[What you should do]
Write out all the data again, exactly as it stands.

[Information supplied]
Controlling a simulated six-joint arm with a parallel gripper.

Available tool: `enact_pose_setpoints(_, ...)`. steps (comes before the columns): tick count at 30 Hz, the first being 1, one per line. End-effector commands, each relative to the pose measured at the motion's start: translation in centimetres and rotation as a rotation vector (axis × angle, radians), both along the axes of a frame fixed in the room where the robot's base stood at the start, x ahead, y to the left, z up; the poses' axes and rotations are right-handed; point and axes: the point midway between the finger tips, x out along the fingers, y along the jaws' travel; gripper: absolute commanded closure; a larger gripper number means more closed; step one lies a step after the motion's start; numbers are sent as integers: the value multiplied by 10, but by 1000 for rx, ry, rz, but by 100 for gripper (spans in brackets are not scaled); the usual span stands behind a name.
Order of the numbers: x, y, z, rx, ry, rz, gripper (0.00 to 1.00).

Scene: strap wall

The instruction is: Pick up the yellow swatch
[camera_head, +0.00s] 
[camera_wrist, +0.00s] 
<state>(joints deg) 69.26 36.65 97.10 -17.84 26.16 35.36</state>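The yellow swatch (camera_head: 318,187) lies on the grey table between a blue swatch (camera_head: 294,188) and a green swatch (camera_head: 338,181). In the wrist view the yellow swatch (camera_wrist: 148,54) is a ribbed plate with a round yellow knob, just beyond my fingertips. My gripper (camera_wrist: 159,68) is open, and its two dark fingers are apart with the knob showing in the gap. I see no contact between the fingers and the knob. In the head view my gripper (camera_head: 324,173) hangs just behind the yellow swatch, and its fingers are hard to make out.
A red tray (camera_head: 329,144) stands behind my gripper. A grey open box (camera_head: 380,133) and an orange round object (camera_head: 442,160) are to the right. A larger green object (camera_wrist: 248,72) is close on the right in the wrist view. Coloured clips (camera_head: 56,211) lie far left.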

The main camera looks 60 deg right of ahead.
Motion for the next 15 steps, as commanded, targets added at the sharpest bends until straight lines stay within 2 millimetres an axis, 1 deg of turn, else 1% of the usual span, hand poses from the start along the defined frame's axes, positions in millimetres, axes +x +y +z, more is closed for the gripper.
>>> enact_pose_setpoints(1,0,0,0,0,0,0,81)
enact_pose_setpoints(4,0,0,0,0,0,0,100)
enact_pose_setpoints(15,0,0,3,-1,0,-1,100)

[Output below]
Controlling a simulated six-joint arm with a parallel gripper.

Available tool: `enact_pose_setpoints(_, ...)`. steps (comes before the columns): tick count at 30 Hz, the first being 1, one per line. End-effector commands, each relative to the pose measured at the motion's start: translation in centimetres and rotation as a rotation vector (axis × angle, radians), both along the axes of a frame fixed in the room where the robot's base stood at the start, x ahead, y to the left, z up; the poses' axes and rotations are right-handed; point and axes: the point midway between the finger tips, x out along the fingers, y along the jaws' travel; gripper: absolute commanded closure; a larger gripper number means more closed; step one lies a step after the motion's start; numbers are sent as integers: the value multiplied by 10, but by 1000 for rx, ry, rz, but by 100 for gripper (spans in brackets are not scaled); the usual span stands behind a name.
Order of the numbers: x, y, z, rx, ry, rz, gripper (0.00 to 1.00).

Scene: strap wall

The instruction is: Pick up the yellow swatch
[camera_head, +0.00s] 
[camera_wrist, +0.00s] 
<state>(joints deg) 69.26 36.65 97.10 -17.84 26.16 35.36</state>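The yellow swatch (camera_head: 318,187) lies on the grey table between a blue swatch (camera_head: 294,188) and a green swatch (camera_head: 338,181). In the wrist view the yellow swatch (camera_wrist: 148,54) is a ribbed plate with a round yellow knob, just beyond my fingertips. My gripper (camera_wrist: 159,68) is open, and its two dark fingers are apart with the knob showing in the gap. I see no contact between the fingers and the knob. In the head view my gripper (camera_head: 324,173) hangs just behind the yellow swatch, and its fingers are hard to make out.
A red tray (camera_head: 329,144) stands behind my gripper. A grey open box (camera_head: 380,133) and an orange round object (camera_head: 442,160) are to the right. A larger green object (camera_wrist: 248,72) is close on the right in the wrist view. Coloured clips (camera_head: 56,211) lie far left.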

The main camera looks 60 deg right of ahead.
Motion for the next 15 steps, as commanded, targets added at the sharpest bends until straight lines stay within 2 millimetres an axis, 1 deg of turn, else 1% of the usual span, hand poses from the start along the defined frame's axes, positions in millimetres, axes +x +y +z, more is closed for the gripper.
>>> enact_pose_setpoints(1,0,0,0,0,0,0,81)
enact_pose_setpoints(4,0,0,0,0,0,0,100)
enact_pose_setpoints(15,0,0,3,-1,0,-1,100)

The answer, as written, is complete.